Docteur en Sciences Politiques

Juin 2009

On ne peut venir à Chisinau en ignorant l’état de déliquescence économique et sociale dans lequel se trouve le pays dont elle est la capitale. Il s’ensuit une misère qu’il faut savoir saisir, tout en posant un regard admiratif sur tous ceux qui dignement croient en l’avenir de la Moldavie et agissent à cet effet.

Si on ne sort pas du périmètre de l’hyper centre de la capitale, on aura l’image d’une ville séduisante au milieu de parcs ombragés, avec des avenues sans doute au bitume déficient, mais bordées de beaux arbres.

Maisons basses et immeubles alternent, dans un état parfois vétuste….Mais rien à voir avec ce que l’on trouve au fur et à mesure que l’on s’écarte de ce centre ; l’habitat se révèle alors le plus souvent dans un état de délabrement avancé, les immeubles offrant des façades dont des pans entiers de ciment se sont détachés.

Et pourtant on prétend que Chisinau est une vitrine séduisante comparée plus particulièrement aux villages d’où suinte la plus grande misère. Mais c’est un fait : ce pays, si proche de nous, qui a une frontière commune avec l’Union Européenne, est le plus pauvre d’Europe. En conséquence, près du quart de la population a dû se résoudre à partir afin de ne pas seulement « survivre », verbe que j’ai entendu de nombreuses fois !

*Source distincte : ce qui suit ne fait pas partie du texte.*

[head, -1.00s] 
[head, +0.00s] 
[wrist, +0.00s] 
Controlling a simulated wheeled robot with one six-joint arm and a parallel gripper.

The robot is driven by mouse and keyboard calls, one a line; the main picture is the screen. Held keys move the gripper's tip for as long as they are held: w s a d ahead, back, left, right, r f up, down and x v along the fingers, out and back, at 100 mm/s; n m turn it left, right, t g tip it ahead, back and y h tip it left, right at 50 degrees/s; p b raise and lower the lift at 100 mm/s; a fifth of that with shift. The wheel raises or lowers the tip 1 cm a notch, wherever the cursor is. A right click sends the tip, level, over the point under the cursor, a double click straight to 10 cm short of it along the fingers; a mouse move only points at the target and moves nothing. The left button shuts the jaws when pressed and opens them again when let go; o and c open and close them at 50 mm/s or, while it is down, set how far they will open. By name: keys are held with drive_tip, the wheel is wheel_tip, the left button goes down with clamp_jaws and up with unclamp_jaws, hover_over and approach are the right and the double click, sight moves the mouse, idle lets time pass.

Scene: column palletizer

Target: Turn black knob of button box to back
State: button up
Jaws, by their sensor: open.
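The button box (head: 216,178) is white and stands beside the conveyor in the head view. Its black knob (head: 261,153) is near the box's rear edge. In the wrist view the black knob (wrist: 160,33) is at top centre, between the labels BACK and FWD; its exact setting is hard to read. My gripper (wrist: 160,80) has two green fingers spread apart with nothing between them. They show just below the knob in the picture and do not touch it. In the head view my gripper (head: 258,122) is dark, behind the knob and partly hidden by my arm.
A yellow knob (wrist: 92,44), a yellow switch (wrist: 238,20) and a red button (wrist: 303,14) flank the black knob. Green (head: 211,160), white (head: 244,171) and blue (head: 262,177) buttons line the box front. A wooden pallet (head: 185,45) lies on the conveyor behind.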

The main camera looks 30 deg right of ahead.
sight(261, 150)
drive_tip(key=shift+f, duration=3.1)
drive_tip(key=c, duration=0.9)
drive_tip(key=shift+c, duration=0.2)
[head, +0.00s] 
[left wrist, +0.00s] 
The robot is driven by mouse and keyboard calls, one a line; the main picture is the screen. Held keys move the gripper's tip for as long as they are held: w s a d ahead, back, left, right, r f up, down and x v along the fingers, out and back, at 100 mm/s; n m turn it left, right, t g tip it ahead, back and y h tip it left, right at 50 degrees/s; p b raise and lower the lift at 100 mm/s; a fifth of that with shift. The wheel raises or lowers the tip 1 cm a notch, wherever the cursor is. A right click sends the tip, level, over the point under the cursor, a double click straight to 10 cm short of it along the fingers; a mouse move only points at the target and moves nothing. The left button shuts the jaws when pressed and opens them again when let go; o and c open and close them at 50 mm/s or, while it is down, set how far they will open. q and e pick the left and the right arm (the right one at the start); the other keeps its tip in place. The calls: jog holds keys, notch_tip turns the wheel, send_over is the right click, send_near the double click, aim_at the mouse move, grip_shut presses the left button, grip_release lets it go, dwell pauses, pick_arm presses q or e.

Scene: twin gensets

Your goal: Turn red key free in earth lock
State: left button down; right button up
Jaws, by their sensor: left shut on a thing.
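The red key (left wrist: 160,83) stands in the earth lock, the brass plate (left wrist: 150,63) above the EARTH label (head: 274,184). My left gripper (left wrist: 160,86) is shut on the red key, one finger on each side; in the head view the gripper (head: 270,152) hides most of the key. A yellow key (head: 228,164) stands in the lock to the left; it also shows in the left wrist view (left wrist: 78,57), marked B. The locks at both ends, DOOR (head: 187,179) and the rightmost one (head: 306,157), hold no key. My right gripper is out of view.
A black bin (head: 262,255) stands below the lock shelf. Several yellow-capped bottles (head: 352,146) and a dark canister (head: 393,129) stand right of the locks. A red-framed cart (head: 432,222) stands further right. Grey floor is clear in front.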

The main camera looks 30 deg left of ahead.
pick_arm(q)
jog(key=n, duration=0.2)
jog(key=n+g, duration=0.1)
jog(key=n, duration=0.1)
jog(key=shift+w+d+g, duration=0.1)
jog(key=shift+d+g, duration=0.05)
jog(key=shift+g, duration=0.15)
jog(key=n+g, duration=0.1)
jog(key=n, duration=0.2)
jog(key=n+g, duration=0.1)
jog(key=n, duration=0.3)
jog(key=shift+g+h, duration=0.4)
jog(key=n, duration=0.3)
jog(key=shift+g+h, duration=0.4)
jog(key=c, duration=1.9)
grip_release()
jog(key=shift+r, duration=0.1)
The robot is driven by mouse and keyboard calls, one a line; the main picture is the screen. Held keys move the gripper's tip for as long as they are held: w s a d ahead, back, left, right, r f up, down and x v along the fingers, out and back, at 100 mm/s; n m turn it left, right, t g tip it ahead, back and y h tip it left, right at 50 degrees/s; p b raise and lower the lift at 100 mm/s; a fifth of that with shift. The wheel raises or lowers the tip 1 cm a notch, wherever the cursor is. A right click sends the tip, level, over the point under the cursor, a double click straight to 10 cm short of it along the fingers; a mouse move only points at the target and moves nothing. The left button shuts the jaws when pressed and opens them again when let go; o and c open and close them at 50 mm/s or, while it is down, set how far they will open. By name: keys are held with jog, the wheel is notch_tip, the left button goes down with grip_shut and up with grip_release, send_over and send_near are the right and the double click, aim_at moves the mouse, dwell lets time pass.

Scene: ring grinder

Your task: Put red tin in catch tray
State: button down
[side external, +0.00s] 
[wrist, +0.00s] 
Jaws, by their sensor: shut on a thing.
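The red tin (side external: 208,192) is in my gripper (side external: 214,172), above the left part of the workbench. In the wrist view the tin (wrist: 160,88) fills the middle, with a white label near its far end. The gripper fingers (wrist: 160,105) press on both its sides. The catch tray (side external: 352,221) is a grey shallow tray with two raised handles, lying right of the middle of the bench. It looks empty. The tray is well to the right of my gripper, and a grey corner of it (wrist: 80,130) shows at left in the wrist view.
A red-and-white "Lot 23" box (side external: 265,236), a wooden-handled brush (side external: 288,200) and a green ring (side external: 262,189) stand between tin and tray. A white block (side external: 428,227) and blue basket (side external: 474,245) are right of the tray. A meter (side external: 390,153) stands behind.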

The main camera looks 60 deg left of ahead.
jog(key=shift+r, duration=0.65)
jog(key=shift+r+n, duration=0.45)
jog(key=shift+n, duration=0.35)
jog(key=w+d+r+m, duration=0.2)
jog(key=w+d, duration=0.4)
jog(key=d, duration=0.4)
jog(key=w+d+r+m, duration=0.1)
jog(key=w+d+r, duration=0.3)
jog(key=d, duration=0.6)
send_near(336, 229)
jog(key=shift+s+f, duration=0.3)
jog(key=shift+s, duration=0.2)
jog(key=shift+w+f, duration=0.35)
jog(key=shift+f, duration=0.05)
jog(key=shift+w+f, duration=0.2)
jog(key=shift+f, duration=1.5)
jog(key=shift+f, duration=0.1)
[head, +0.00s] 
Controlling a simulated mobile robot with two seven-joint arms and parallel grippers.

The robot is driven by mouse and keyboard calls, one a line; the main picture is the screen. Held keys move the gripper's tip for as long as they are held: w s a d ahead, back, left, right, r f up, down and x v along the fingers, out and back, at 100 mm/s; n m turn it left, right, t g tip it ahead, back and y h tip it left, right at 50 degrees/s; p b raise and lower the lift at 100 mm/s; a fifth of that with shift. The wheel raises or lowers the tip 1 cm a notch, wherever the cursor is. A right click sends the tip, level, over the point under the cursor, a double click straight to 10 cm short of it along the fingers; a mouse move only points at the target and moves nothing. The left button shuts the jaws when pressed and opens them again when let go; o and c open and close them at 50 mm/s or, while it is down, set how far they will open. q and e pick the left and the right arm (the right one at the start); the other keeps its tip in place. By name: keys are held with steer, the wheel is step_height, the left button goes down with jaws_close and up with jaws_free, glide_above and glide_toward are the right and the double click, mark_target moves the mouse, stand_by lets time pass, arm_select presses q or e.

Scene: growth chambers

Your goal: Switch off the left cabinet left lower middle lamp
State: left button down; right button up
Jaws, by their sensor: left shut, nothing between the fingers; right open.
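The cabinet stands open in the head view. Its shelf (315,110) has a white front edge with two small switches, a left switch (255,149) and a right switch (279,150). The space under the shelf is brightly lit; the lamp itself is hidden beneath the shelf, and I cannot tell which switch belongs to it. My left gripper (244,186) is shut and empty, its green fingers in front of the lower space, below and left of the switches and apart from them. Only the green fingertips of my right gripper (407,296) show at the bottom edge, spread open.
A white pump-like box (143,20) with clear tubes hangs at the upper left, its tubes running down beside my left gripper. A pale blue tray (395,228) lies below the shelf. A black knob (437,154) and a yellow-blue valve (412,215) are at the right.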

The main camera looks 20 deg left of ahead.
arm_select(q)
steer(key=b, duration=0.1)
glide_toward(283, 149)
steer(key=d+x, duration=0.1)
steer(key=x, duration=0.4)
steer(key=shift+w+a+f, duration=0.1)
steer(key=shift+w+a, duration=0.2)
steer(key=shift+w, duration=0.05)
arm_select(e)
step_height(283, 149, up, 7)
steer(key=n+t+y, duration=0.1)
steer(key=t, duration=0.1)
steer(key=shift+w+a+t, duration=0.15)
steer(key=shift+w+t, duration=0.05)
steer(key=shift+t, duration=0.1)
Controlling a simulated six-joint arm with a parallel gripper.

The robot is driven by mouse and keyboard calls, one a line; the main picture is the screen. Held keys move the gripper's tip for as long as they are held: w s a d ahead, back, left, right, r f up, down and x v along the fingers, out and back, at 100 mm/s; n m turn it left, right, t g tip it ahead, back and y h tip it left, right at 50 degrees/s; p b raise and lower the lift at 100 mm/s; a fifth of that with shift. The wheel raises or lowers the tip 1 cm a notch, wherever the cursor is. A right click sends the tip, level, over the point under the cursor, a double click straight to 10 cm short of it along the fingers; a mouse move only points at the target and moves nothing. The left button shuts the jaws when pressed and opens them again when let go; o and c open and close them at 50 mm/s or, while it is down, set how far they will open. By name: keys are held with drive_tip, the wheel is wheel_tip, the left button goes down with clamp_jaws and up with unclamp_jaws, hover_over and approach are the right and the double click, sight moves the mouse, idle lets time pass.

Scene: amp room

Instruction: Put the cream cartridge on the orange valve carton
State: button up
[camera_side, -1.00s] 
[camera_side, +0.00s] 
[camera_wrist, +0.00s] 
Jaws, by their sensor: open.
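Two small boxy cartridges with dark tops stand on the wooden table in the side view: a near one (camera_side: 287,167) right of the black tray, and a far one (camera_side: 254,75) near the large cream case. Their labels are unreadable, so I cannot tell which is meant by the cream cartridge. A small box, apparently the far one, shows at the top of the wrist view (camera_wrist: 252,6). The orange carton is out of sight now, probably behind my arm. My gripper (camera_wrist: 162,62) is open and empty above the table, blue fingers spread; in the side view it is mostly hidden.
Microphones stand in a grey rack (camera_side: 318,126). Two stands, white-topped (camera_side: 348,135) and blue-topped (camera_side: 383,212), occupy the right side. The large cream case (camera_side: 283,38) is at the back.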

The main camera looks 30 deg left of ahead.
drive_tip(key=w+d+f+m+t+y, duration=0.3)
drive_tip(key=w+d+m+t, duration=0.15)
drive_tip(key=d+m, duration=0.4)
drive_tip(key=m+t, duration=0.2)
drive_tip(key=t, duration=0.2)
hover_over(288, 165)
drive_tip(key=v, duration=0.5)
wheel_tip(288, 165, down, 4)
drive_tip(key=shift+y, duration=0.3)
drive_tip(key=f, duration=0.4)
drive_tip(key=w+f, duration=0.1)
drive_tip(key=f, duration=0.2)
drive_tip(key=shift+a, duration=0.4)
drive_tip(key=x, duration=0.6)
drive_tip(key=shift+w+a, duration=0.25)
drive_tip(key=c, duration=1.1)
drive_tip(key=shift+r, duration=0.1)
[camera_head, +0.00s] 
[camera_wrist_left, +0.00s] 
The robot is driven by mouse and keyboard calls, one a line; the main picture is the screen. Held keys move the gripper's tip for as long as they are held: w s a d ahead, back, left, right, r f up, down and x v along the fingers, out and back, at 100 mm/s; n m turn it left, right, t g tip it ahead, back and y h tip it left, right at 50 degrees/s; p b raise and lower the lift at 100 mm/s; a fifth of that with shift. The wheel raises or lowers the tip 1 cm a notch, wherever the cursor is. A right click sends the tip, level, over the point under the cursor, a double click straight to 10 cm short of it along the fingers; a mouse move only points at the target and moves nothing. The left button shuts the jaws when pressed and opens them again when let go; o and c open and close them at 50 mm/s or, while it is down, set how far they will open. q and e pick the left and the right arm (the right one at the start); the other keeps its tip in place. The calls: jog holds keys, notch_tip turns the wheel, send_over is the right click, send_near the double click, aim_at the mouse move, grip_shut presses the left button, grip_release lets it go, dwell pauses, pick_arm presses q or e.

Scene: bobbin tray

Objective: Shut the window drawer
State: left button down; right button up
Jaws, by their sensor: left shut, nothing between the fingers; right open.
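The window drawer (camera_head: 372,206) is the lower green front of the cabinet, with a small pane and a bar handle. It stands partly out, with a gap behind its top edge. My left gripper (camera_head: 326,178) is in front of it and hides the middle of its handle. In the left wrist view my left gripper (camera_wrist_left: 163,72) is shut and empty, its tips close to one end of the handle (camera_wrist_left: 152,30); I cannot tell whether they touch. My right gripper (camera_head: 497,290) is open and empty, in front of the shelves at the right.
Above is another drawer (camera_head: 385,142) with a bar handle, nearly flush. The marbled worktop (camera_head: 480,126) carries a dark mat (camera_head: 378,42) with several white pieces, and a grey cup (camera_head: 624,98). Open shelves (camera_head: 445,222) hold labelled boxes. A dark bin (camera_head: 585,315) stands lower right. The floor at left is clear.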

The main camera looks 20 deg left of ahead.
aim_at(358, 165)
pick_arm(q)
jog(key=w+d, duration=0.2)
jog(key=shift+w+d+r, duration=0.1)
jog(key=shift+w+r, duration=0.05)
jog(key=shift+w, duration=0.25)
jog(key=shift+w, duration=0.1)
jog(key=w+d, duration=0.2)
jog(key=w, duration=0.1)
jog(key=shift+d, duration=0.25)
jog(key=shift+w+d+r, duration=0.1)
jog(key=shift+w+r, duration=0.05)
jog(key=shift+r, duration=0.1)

C’est dans cette situation économique et sociale peu engageante que le pays fait face à une crise politique assez complexe à saisir, tant le jeu des partis peut être lié à des relations interpersonnelles, avec des transferts d’une organisation à l’autre qui sèment quelque peu le trouble.

Les quelques jours passés à Chisinau m’ont permis d’être le témoin direct d’événements qui font suite à l’épisode des élections du 5 avril 2009 dont les résultats furent contestés par l’opposition, avec des manifestations les 6 et 7 avril, cette dernière date ayant été marquée par de graves incidents – incendie du parlement et de la présidence – et une répression sévère qui paraît avoir traumatisé une part de la population.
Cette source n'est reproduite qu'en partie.